The Obama administration had refrained from giving Ukraine lethal weapons because they figured Russia would retaliate, held an escalatory advantage, and extending such aid would lead to more bloodshed and prolong the conflict, which especially in hindsight seemed quite prudent.
But under both the Trump and Biden administration’s this calculus changed – partly driven by domestic political factors rather than strategic ones. But behind the scenes were anti-Russian hawks who were hell-bent on building up Ukraine forces and extending NATO’s reach.

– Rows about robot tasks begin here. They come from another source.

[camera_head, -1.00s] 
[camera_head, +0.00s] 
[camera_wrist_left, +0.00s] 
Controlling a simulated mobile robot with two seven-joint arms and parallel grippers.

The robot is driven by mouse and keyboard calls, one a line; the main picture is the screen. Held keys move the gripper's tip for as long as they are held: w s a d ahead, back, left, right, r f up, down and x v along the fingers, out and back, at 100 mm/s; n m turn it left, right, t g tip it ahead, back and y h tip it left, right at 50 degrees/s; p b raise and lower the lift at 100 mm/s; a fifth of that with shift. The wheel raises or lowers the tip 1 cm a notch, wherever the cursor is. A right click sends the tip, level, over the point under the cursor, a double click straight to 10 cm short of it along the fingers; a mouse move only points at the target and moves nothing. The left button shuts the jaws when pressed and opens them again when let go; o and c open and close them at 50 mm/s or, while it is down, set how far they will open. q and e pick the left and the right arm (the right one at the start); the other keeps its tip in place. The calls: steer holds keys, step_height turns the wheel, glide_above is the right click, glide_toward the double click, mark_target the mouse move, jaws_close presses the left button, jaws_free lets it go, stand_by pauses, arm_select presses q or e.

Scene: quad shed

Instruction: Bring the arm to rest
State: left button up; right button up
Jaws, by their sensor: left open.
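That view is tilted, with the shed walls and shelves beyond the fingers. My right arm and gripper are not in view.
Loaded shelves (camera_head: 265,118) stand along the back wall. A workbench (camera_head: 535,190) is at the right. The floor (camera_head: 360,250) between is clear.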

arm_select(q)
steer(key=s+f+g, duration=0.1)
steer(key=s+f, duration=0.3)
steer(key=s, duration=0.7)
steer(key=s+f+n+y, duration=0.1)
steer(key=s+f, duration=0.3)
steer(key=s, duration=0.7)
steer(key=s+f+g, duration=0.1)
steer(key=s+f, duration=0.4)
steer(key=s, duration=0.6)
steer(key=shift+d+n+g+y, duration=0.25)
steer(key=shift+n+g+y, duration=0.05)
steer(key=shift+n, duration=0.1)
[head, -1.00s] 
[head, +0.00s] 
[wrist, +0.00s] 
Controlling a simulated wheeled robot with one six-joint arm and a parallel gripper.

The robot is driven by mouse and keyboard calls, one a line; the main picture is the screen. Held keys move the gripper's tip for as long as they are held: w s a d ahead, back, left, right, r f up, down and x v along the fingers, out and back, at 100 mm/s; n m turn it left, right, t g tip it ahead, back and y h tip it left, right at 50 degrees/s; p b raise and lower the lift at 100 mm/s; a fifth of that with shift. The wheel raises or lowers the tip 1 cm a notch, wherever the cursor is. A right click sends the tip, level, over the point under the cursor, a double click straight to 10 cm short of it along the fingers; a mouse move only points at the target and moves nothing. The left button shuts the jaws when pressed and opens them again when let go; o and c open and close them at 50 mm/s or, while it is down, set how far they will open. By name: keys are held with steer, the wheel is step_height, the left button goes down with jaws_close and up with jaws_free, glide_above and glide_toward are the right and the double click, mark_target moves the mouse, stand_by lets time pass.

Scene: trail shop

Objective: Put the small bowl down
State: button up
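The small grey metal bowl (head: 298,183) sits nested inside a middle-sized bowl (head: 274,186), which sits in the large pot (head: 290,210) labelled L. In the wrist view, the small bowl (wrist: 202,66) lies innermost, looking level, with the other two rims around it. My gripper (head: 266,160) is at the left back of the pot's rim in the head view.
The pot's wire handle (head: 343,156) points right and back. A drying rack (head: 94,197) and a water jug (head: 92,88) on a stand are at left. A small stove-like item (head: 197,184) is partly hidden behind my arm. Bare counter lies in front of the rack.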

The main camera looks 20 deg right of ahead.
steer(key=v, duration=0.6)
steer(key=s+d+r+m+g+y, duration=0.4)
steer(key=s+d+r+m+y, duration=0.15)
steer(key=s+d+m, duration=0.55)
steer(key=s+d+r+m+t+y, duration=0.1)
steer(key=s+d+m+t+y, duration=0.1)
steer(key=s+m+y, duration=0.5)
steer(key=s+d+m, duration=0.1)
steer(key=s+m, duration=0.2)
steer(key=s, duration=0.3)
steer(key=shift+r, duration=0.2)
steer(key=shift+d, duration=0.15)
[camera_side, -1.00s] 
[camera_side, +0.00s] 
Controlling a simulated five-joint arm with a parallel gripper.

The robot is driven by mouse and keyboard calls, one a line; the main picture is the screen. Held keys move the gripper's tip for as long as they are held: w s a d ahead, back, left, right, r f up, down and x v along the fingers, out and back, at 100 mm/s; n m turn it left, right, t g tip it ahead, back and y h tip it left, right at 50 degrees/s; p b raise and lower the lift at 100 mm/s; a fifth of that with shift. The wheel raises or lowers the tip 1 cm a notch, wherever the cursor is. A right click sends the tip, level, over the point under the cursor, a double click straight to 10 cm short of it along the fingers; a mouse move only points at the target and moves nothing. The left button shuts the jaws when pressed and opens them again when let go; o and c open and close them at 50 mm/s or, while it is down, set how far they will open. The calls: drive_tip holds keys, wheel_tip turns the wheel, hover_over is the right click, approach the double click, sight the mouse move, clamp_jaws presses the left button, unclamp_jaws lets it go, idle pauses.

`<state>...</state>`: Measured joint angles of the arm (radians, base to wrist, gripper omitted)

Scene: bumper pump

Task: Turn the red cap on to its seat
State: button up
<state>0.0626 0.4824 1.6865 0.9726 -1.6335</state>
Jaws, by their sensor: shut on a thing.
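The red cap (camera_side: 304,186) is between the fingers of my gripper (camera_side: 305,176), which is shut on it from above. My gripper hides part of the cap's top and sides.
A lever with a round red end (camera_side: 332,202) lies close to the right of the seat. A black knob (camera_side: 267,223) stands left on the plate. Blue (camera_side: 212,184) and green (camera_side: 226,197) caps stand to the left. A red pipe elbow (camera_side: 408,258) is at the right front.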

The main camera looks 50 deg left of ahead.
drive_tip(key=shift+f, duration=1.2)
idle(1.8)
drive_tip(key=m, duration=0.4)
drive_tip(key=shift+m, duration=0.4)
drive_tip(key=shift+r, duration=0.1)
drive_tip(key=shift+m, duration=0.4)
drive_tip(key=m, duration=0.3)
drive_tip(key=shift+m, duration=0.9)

What recently drew Putin’s ire more than anything is how senior Biden diplomats and defense officials recklessly made noise about NATO’s so-called “open door policy,” and constant clamoring that Russia had no veto on whether or not Ukraine would join the alliance.
Also consider that Russia invaded on a mission to “demilitarize” Ukraine – including destroying all the weapons the U.S. and NATO has provided. Now, it appears Russia may have to stick around even longer. The same security dilemma played out in Afghanistan contrary to Washington’s narrative. The American and Saudi weapons did not drive the Soviets out – it kept Soviets in! But that was the plan all along. And that might be the U.S. gameplan again.
CATO Institute scholar Ted Galen Carpenter, while acknowledging Moscow’s overreaction is worthy of condemnation, sums up the reality that there are two sides to this story – just as there was in the Soviet intervention in Afghanistan.
“The culpability of the United States and its NATO allies also is sizable. Moving an alliance that one great power dominates to the border of another major power is inherently destabilizing and provocative,” Carpenter wrote in an op-ed earlier this month. “Those people who are familiar with even the basics of international relations should grasp that point; it was inexcusable that so many U.S. and NATO leaders apparently did not do so.”